Set task —
Copy each line below in which the string "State" occurs.

Data in this exercise —
----------
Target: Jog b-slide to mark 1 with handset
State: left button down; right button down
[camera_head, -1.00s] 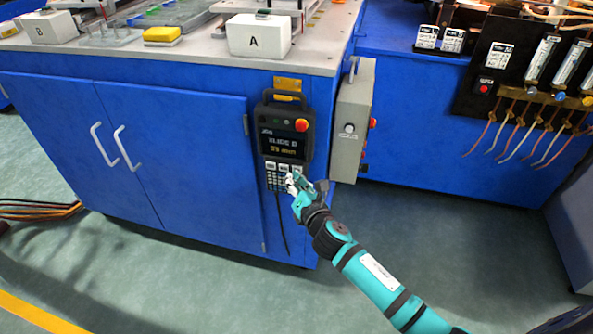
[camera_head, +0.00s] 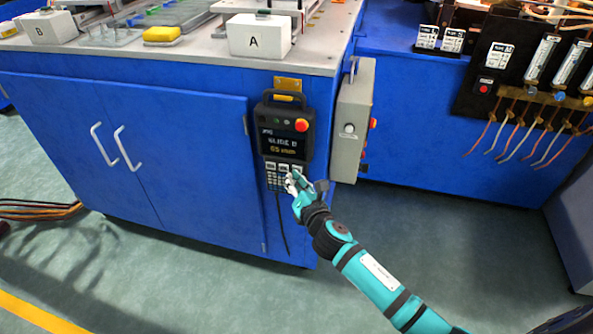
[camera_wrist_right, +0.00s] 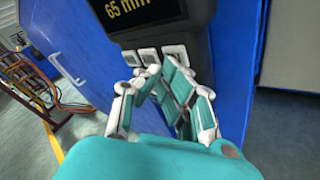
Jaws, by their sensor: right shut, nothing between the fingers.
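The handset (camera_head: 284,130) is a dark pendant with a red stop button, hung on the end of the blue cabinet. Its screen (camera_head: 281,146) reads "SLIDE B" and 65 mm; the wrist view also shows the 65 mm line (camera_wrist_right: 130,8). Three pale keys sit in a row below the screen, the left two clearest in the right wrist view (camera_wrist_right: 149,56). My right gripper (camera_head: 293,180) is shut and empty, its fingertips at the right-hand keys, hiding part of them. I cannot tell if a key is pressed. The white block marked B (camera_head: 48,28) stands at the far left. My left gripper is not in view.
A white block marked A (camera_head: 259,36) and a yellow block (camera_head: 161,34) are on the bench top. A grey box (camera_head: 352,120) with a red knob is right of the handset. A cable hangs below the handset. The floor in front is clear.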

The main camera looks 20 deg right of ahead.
----------
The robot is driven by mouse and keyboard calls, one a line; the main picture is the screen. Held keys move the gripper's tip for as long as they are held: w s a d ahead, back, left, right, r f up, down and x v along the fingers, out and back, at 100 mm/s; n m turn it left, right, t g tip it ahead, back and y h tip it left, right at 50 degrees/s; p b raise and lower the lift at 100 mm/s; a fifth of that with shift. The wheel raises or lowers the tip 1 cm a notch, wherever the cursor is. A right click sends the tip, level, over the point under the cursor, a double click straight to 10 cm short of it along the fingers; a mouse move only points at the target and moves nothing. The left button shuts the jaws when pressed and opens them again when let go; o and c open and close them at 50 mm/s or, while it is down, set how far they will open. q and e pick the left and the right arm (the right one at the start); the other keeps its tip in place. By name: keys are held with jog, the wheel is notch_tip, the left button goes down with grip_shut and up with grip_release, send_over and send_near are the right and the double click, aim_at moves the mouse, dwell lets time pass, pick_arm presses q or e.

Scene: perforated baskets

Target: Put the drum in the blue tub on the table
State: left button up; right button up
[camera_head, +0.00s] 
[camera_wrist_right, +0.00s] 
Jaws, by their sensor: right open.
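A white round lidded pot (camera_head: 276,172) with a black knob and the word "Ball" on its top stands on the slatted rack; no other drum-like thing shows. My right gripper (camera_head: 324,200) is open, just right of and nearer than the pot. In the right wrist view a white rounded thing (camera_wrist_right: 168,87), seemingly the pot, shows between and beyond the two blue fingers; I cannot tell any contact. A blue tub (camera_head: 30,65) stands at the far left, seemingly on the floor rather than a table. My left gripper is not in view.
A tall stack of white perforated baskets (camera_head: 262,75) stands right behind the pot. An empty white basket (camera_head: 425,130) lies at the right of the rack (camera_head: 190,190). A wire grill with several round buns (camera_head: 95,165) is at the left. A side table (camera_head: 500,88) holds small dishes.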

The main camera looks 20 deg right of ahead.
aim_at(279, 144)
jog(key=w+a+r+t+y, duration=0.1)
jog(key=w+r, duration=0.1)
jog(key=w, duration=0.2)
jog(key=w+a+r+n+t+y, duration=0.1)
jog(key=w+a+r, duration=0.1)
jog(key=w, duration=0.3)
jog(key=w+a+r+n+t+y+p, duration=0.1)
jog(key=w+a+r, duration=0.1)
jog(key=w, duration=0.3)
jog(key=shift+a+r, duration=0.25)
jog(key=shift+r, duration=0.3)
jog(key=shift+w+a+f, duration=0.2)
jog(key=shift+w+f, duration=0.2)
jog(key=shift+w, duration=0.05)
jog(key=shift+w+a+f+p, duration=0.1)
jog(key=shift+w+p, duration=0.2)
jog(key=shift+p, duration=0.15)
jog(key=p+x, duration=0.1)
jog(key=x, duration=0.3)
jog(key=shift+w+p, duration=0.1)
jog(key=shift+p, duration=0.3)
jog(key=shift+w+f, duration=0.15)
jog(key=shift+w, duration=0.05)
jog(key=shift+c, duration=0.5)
----------
Solved problem —
State: left button down; right button down
State: left button up; right button up

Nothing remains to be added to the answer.